Contracted offshore rig utilisation; Source: Riglogix/Westwood analysis
Contracted offshore rig utilisation; Source: Riglogix/Westwood analysis

When only those rigs are considered, the three main offshore rig segments – jack-ups, semi-submersibles and drillships – all remain under 85 per cent utilised, which is widely regarded as the minimum level needed to spur increases in day rates, reactivations, etc.

In such a scenario, Westwood outlines that jack-ups would appear to be leading the way at 82 per cent utilisation, followed by drillships at around 79 per cent, and semi-subs trailing behind at just 64 per cent after steadily falling away in the last year, before a rally in the past month.

Westwood points out that those utilisation levels are not high enough to cause the type of increases seen recently, as day rates are quickly increasing, rig reactivations have started, and rig sales of units stranded at the shipyards are taking off, thus, all of these are indications of a tight rig market.

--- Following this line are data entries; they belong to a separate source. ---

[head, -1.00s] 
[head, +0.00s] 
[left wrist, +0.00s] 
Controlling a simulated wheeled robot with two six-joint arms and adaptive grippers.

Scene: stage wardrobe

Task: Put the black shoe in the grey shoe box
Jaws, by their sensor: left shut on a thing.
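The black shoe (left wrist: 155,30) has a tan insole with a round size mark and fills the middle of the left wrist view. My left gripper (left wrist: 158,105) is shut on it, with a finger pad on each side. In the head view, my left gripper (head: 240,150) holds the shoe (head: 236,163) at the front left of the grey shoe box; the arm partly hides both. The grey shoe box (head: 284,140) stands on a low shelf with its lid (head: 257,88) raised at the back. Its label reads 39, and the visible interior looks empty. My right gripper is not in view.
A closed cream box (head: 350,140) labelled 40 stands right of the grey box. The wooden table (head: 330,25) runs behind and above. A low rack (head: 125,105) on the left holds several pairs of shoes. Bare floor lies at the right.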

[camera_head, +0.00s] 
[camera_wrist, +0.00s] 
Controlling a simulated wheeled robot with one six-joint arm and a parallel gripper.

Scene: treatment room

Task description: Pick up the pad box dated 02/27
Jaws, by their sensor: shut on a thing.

In light of this, Westwood explains that true rig availability is much tighter than what is shown by contracted utilisation. Therefore, to get an idea of what is really going on, the company advises looking at those rigs that are currently idle, undergoing reactivation, or other shipyard work but are committed for work in the future and hence not available for hire in the near term.

Consequently, when future committed marketed rigs – as well as currently working and contracted units – are added into the mix, the figures tell a wildly different utilisation tale. Even though semi-subs are still lagging behind jack-ups and drillships in this scenario, utilisation stands at 82 per cent, which is some 18 per cent above the contracted level.

Committed offshore rig utilisation; Source: Riglogix/Westwood analysis
Committed offshore rig utilisation; Source: Riglogix/Westwood analysis

In lieu of this, the jack-up and drillship usage are both up 10 per cent over contracted utilisation. Westwood further states that this method shows a 92 per cent utilisation rate for drillships, representing a nearly sold-out market.

Furthermore, Westwood elaborates that breaking this down further by region or specific rig type – including design, age and capabilities – would see these figures reach even higher levels in some cases. Westwood further adds that this is starkly demonstrated by the U.S. Gulf of Mexico and Brazilian drillship markets, which are both currently fully utilized with all rigs either currently on hire or preparing for future campaigns.

Growing demand spurs day rate increase

As another indicator of a tightening offshore rig market, Westwood outlines that most new rig contracts are being fixed at day rates that are higher than their prior contracts for the first time in several years due to this increasing committed utilisation.

The firm notes that drilling contractors have begun to assess the cold stacked and stranded newbuild fleets to help remedy the sudden supply shortage as active rigs sell out, especially those that meet the technical specifications required for an operator’s campaign. Since many operators are bidding for drilling programmes that are anticipated to start in late 2022 or 2023, Westwood thinks that drilling contractors have the time necessary to reactivate or complete the construction of these rigs, as most rig owners need a reactivation period between six and 12 months.

However, as these rigs are only reactivated for signed, multi-year contracts, rig owners do not have the financial wherewithal to reactivate speculatively, given the costs for such shipyard work. As an example, the energy intelligence provider mentions that floating rig reactivation costs are estimated at $50 million to $100 million.

In the meantime, as tendering and direct negotiations for offshore rigs continue to surge, especially with the renewed focus on energy security following Russia’s invasion of Ukraine, Westwood forecasts that rig availability will be squeezed further and day rates – which have now reached close to $400,000 per day for 7th generation drillships – have the potential to reach highs not witnessed in almost a decade.

The company expects that more of these inactive units will enter the fleet, leading to a further increase in the committed utilisation rate while day rates will inevitably follow.